Volume 9, #32: June 30, 2008
ZHANG TOPS S.F. TOURNEY: Tony Zhang 5d topped the field of forty three players who turned out for the June ratings tournament. Held in San Francisco's Japantown Center, the June 21 event set an attendance record for the monthly events. Players ranged from 7d to 25k, with eight players entering at 5d and above. "Eleven of the players won a go book, seven for playing in their first AGA-rated tournament and four for winning all four of their games," reports Roger Schrag, adding that five players joined the AGA at the tournament. The monthly ratings tournaments are organized by Bay Area Go Players Association, and are held at various places in the San Francisco Bay area. The next tournament will be held July 19 in Palo Alto. Click here for details. The Tournament Director was Steve Burrall 5d and Roger Schrag 10k was the Tournament Organizer.

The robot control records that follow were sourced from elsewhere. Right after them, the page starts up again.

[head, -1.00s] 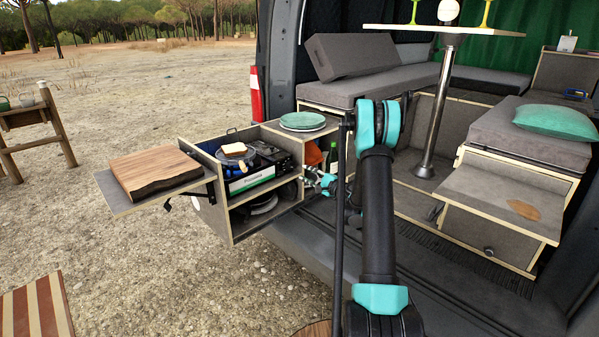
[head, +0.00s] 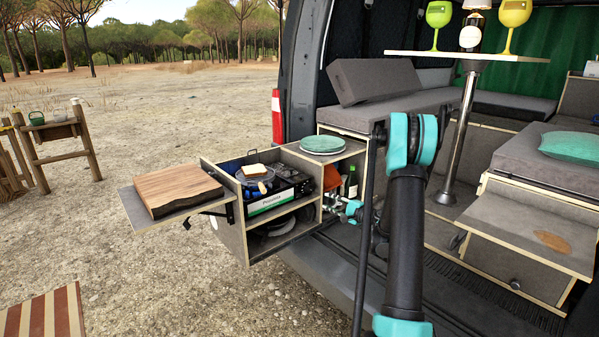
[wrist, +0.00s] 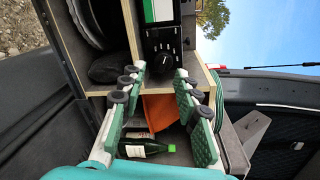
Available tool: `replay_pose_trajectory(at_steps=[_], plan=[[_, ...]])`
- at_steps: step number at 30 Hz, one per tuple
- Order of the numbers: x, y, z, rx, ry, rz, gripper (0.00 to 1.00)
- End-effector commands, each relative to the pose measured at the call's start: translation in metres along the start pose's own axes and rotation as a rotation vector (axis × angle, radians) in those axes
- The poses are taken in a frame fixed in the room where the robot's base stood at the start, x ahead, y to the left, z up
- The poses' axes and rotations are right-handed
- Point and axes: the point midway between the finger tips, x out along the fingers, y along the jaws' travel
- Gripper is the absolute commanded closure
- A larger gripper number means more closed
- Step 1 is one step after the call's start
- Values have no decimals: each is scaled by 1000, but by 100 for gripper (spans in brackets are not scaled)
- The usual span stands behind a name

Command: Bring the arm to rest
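My gripper (head: 340,204) is in front of the open end of the kitchen box at the van's rear, beside the bottle compartment. In the wrist view my gripper (wrist: 160,88) has its two green-padded fingers spread apart, with nothing held between them. A green bottle (head: 351,182) and an orange item (head: 331,177) stand in the compartment beyond it. In the wrist view the bottle (wrist: 146,149) and the orange item (wrist: 161,112) show behind the fingers. My arm stretches out from the lower middle of the head view.
The kitchen box (head: 234,234) holds a stove (head: 275,190) and a pan with bread (head: 254,171). A cutting board (head: 178,188) lies on its side shelf. Teal plates (head: 322,144) sit on top. A table (head: 470,56) with goblets stands inside the van. Open gravel lies left.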

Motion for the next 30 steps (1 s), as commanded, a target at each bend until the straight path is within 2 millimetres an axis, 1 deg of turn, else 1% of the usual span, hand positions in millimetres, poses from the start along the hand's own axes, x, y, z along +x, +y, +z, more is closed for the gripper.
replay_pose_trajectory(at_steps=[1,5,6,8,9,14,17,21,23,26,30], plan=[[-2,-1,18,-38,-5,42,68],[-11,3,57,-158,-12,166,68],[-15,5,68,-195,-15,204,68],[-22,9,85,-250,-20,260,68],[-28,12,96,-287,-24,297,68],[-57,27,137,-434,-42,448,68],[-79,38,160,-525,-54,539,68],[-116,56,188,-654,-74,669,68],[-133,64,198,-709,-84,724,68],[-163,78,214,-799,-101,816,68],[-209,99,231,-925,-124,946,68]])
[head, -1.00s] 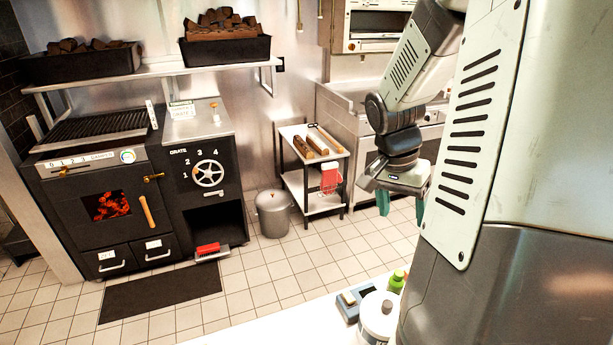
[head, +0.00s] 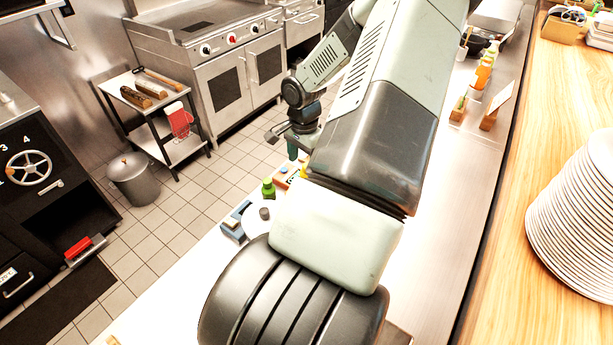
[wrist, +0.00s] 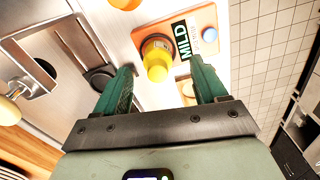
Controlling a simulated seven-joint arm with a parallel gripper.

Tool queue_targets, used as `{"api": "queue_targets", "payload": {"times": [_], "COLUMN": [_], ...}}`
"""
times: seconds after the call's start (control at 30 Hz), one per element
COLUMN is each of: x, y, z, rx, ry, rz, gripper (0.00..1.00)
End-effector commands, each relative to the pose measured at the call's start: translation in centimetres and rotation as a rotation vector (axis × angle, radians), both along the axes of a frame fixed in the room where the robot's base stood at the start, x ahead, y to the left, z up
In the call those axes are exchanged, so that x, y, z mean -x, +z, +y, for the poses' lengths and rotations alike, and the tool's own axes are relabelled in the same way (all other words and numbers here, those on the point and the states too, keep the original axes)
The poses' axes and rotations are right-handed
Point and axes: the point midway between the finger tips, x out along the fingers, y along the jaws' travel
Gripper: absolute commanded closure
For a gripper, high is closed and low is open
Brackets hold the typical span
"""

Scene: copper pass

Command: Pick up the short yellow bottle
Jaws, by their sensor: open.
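A yellow bottle (wrist: 158,68) shows in the wrist view, seen from above, on an orange board (wrist: 207,18) beside a dark "MILD" label (wrist: 186,40). Its height is hard to judge from this angle. My gripper (wrist: 163,65) is open and empty, with its two teal fingers apart and the bottle between their tips in the picture. I cannot tell how far above the bottle they are. In the head view, one teal finger of my gripper (head: 292,150) shows past my arm, near the orange board (head: 283,177). A sliver of yellow beside it is mostly hidden by my arm.
A green bottle (head: 268,188) and a blue-grey device (head: 235,220) stand near the board on the counter. Orange and yellow bottles (head: 483,72) stand further right. Stacked plates (head: 575,215) are on the wooden counter. The wrist view shows a metal bracket (wrist: 40,70) at left.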

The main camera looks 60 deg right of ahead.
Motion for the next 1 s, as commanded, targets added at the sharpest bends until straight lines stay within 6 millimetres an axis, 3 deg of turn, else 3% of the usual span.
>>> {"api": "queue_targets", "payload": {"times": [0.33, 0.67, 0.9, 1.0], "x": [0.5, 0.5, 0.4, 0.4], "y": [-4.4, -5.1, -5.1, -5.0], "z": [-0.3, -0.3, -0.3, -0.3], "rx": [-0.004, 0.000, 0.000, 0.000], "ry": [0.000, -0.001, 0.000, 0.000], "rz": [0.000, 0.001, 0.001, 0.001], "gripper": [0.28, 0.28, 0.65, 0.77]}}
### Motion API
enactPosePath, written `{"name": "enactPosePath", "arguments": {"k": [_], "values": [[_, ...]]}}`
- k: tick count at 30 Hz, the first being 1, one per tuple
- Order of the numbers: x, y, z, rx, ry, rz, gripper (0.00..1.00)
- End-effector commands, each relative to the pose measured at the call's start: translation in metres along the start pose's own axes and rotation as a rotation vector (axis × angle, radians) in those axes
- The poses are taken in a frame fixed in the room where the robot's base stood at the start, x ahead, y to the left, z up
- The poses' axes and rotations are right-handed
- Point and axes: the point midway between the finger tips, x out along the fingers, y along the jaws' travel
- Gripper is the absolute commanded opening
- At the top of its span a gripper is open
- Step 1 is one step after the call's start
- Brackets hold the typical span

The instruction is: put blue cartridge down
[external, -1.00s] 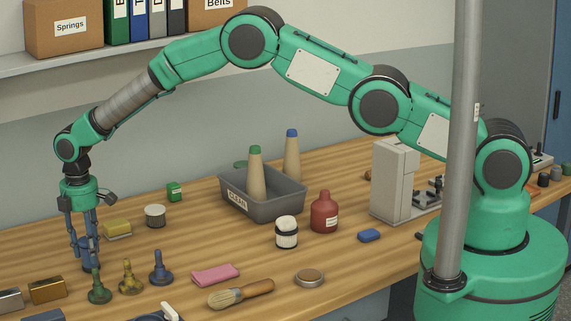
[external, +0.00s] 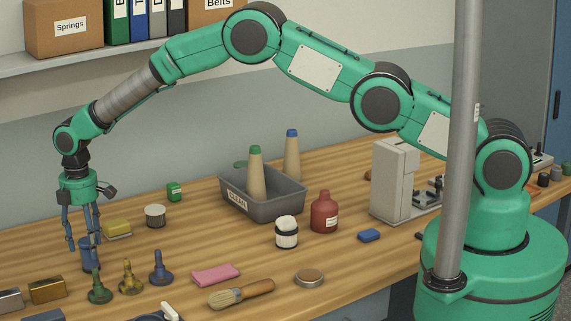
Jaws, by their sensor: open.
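The blue cartridge (external: 90,258) stands upright on the wooden table at the left in the external view. My gripper (external: 83,244) points down just above it and is open. Its fingertips are near the height of the cartridge's upper end, one to the left and one close to the top. Part of the cartridge's top is hidden by the fingers.
Green (external: 99,289), yellow (external: 131,278) and blue (external: 161,269) stemmed pieces stand in front and to the right. Metal boxes (external: 47,290) sit front left. A grey bin (external: 274,207) stands farther right.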

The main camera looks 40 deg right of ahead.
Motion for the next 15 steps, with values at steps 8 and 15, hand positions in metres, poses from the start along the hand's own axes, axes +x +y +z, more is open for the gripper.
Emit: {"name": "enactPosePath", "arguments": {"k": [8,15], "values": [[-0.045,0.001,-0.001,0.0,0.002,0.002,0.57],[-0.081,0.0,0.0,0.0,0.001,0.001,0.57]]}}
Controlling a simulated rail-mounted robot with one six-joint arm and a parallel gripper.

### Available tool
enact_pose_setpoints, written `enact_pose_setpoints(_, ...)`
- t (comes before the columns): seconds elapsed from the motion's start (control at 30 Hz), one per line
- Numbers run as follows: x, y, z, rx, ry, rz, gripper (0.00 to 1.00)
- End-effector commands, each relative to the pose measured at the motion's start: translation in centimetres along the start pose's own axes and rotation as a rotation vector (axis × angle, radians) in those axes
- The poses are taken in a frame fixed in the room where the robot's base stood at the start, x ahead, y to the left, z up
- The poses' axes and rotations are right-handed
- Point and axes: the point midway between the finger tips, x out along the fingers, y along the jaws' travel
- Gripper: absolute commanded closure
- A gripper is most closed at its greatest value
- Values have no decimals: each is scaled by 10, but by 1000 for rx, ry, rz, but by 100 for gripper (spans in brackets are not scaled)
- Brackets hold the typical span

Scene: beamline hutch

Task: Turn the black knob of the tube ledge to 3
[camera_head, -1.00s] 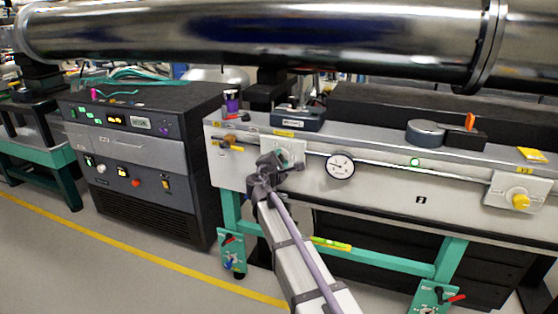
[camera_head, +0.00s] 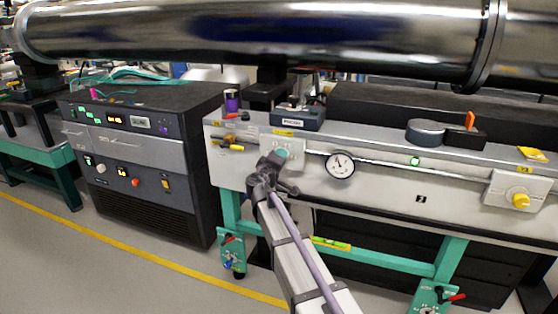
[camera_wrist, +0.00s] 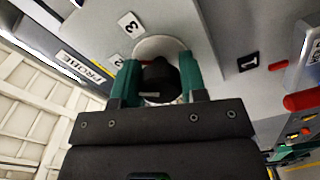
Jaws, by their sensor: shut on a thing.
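The black knob (camera_wrist: 157,88) sits on a round pale base on the ledge's light plate. My gripper (camera_wrist: 158,77) is shut on it, one green finger on each side. Number tags around it read 3 (camera_wrist: 130,25), 2 (camera_wrist: 118,60) and 1 (camera_wrist: 248,62). A small pale mark shows on the knob's near face; I cannot tell which number the knob points to. In the head view, my gripper (camera_head: 270,172) is at the plate (camera_head: 294,146) on the left part of the tube ledge (camera_head: 385,185), and hides the knob.
A round dial gauge (camera_head: 340,164) is just right of my gripper. A yellow knob (camera_head: 520,200) sits on another plate far right. A dark control cabinet (camera_head: 140,150) stands left. The large tube (camera_head: 250,35) runs above.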

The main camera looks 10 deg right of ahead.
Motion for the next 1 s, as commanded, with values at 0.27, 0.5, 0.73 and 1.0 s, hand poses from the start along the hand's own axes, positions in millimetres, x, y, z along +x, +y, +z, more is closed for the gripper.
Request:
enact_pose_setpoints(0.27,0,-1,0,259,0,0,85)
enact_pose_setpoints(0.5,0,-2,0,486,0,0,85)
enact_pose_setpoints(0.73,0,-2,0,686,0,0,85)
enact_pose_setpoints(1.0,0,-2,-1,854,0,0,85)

Four game winners: Tony Zhang 5d, Linden Chiu 3k, Henry Zhang 8k, Jingxi Zhai 19k. Photo by Roger Shrag
HAYNES & WILLIS WIN IN SACRAMENTO: Willard Haynes 1k and Jared Willis 16k won the June 28 Davis/Sacramento Go Club summer tournament, held in Sacramento, CA. Haynes won the upper division (1 kyu and up) with a 3-0 record (1 bye), while Willis won the lower division with a 4-0 record. Between rounds two and three, Michael Redmond 9P -- who was seeing family in the area - put in a surprise appearance. Redmond is heading up the US team to the World Mind Sports Games in Beijing later this year.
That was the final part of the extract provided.